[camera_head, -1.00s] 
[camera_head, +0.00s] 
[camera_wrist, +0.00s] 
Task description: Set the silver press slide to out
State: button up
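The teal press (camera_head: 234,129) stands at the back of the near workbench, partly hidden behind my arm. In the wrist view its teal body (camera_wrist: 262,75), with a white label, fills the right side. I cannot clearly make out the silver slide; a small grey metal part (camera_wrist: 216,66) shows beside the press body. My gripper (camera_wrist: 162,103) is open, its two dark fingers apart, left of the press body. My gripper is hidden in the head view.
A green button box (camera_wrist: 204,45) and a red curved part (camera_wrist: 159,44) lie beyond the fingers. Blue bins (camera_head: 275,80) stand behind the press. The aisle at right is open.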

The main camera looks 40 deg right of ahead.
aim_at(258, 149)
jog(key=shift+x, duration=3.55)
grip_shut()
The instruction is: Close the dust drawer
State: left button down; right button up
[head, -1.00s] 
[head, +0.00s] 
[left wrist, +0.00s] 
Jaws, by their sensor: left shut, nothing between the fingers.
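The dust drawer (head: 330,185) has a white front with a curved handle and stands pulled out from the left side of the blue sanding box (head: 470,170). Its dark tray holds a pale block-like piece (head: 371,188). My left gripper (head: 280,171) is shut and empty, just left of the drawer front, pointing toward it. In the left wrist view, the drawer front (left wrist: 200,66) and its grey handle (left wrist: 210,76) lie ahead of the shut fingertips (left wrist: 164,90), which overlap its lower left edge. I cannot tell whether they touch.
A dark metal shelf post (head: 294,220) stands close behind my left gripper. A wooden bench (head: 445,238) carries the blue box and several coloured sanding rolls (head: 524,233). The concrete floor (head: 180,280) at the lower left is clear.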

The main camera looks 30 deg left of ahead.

SET EXERCISE:
Produce an exact copy of every entry above.

FINISHED EXERCISE:
[camera_head, -1.00s] 
[camera_head, +0.00s] 
[camera_wrist, +0.00s] 
Task description: Set the silver press slide to out
State: button up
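The teal press (camera_head: 234,129) stands at the back of the near workbench, partly hidden behind my arm. In the wrist view its teal body (camera_wrist: 262,75), with a white label, fills the right side. I cannot clearly make out the silver slide; a small grey metal part (camera_wrist: 216,66) shows beside the press body. My gripper (camera_wrist: 162,103) is open, its two dark fingers apart, left of the press body. My gripper is hidden in the head view.
A green button box (camera_wrist: 204,45) and a red curved part (camera_wrist: 159,44) lie beyond the fingers. Blue bins (camera_head: 275,80) stand behind the press. The aisle at right is open.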

The main camera looks 40 deg right of ahead.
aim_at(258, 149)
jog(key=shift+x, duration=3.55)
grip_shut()
The instruction is: Close the dust drawer
State: left button down; right button up
[head, -1.00s] 
[head, +0.00s] 
[left wrist, +0.00s] 
Jaws, by their sensor: left shut, nothing between the fingers.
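The dust drawer (head: 330,185) has a white front with a curved handle and stands pulled out from the left side of the blue sanding box (head: 470,170). Its dark tray holds a pale block-like piece (head: 371,188). My left gripper (head: 280,171) is shut and empty, just left of the drawer front, pointing toward it. In the left wrist view, the drawer front (left wrist: 200,66) and its grey handle (left wrist: 210,76) lie ahead of the shut fingertips (left wrist: 164,90), which overlap its lower left edge. I cannot tell whether they touch.
A dark metal shelf post (head: 294,220) stands close behind my left gripper. A wooden bench (head: 445,238) carries the blue box and several coloured sanding rolls (head: 524,233). The concrete floor (head: 180,280) at the lower left is clear.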

The main camera looks 30 deg left of ahead.

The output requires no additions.